Grinde, a Yamasee Indian from the Savannah, Ga., area, is a specialist in Iroquois history and the history of Native-American thought, and previously directed the program in ethnic studies at the University of Vermont. He took over the chair at UB from John Mohawk.

Grinde is a highly respected American historian and a long-standing member of the American Indian Movement who has authored or edited 10 books and more than four dozen articles in his field.

Among them are "Native Americans" (Independent Publishers, 2002), which was selected as a Choice Outstanding Academic Title in 2003, and, with Bruce E. Johansen, "Ecocide of Native America: Environmental Destruction of Indian Lands and Peoples" (Santa Fe: Clear Light, 1996) and "The Encyclopedia of Native Indian Biography: Six Hundred Life Stories of Important People from Powhatan to Wilma Mankiller" (Holt and Co., 1997).

He is a member of the American Indian Historians Association and a founding member of the American Indian University Professors. He has received publication commissions from the U.S. Congress, served on an advisory board of eight historians to plan the 200th anniversary of the Library of Congress and has testified before the Senate Select Committee on Indian Affairs.

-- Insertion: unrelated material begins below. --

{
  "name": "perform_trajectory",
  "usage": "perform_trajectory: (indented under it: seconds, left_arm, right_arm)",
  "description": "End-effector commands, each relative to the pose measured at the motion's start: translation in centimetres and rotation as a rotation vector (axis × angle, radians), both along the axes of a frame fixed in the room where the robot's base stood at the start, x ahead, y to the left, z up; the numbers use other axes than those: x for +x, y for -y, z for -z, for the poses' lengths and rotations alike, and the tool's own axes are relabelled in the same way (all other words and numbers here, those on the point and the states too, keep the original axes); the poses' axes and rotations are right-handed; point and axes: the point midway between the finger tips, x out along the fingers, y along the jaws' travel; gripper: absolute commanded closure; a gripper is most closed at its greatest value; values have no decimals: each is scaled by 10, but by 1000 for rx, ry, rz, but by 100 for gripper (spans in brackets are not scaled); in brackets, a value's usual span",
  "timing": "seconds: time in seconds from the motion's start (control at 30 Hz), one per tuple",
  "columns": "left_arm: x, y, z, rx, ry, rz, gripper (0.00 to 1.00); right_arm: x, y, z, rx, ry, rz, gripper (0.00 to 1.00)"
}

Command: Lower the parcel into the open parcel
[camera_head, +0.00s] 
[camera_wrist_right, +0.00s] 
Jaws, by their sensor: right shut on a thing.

In addition to Grinde, recent additions to the department faculty include Kari J. Winter, associate professor, specialist in African American and Native American studies, author of "Subjects of Slavery, Agents of Change" and editor of "The Blind American Slave" (University of Wisconsin Press, 2004); Elayne Rapping, professor, noted author and specialist in culture and media studies, who was formerly a member of the Department of Women's Studies faculty; Bruce Jackson, SUNY Distinguished Professor and Samuel P. Capen Professor who retains an appointment in the Department of English; and, in 2005, historian Carl Nightengale, associate professor of history at the University of Massachusetts, a specialist in 20th-century U.S. and global history and author of the highly original "On the Edge: A History of Poor Black Children and their American Dreams" (Basic Books, 1994).